▶ [To do] Lines containing the word "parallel" are to be located and copied.

▶ [Exercise data]
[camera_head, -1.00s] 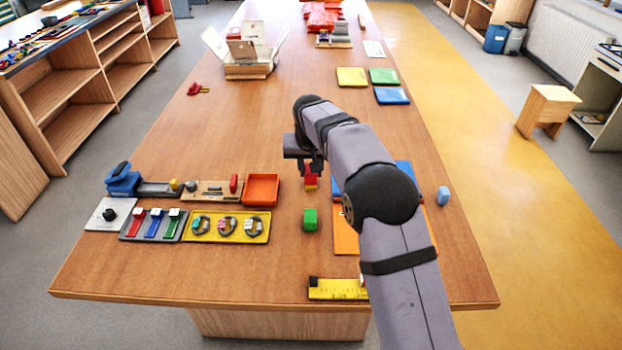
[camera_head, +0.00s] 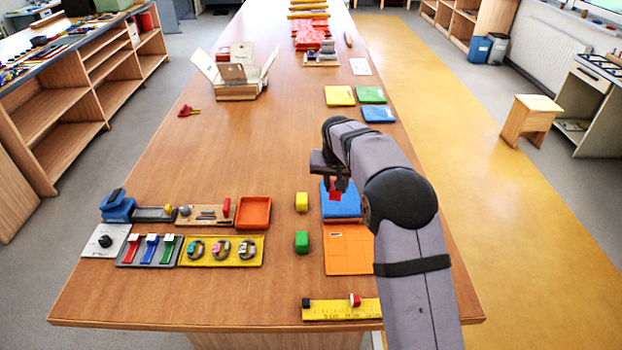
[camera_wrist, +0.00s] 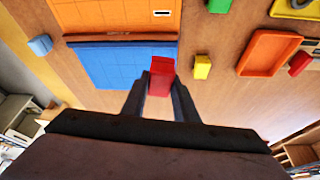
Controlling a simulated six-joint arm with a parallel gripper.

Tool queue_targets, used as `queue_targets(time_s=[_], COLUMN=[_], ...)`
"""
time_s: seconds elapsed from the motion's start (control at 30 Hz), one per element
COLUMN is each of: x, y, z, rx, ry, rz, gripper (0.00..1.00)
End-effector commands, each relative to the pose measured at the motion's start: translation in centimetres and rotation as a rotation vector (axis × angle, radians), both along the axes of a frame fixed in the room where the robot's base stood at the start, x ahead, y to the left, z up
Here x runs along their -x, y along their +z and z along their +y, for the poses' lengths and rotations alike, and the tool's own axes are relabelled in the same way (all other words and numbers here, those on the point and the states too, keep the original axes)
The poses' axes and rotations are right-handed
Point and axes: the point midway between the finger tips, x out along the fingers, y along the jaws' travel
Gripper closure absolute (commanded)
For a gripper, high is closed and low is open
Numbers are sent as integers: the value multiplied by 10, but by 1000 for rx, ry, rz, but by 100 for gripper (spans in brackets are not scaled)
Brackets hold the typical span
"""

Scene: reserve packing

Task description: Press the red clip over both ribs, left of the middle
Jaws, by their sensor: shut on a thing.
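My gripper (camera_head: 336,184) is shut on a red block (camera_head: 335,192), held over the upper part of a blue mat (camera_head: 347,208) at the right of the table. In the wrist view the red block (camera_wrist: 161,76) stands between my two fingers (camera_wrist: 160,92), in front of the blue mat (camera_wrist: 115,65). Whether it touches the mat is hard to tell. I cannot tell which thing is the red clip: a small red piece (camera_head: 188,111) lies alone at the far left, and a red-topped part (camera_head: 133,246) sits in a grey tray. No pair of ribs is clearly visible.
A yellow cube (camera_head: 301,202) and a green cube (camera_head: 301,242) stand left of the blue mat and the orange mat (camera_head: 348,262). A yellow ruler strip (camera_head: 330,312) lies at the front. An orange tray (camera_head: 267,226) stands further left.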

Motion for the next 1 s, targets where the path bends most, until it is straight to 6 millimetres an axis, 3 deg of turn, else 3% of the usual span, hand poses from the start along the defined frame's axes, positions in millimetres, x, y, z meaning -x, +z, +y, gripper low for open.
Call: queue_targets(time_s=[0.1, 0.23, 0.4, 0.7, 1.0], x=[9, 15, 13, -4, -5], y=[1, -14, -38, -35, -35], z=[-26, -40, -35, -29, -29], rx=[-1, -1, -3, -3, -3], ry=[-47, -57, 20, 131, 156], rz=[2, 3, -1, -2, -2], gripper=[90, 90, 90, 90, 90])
* * *
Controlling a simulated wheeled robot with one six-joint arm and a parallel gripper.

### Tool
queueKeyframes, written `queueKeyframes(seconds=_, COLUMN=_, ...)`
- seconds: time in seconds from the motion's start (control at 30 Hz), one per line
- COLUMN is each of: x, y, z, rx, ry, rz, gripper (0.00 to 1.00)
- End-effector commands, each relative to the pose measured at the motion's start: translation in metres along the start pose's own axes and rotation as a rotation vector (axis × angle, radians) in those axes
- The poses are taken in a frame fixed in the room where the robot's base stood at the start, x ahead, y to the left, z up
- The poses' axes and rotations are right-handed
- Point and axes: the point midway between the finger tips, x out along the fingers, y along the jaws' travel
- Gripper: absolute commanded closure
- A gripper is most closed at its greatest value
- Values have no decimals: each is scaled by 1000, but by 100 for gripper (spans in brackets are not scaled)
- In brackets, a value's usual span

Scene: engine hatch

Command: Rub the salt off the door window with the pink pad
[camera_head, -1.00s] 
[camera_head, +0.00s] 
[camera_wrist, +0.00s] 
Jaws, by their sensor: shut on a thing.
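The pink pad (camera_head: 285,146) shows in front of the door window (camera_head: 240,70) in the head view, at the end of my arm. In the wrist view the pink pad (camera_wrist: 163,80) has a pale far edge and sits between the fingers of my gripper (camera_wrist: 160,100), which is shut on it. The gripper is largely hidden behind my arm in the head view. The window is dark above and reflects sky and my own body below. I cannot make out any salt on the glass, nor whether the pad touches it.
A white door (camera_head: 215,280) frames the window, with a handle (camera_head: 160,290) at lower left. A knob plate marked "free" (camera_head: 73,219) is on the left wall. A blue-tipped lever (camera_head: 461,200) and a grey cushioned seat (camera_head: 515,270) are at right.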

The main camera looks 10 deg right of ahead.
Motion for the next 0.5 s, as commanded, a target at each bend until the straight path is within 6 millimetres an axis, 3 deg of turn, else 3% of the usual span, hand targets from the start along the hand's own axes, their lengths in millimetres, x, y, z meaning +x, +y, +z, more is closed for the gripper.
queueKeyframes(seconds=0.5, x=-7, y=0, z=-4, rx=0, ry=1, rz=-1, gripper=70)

▶ [Output]
Controlling a simulated six-joint arm with a parallel gripper.
Controlling a simulated wheeled robot with one six-joint arm and a parallel gripper.

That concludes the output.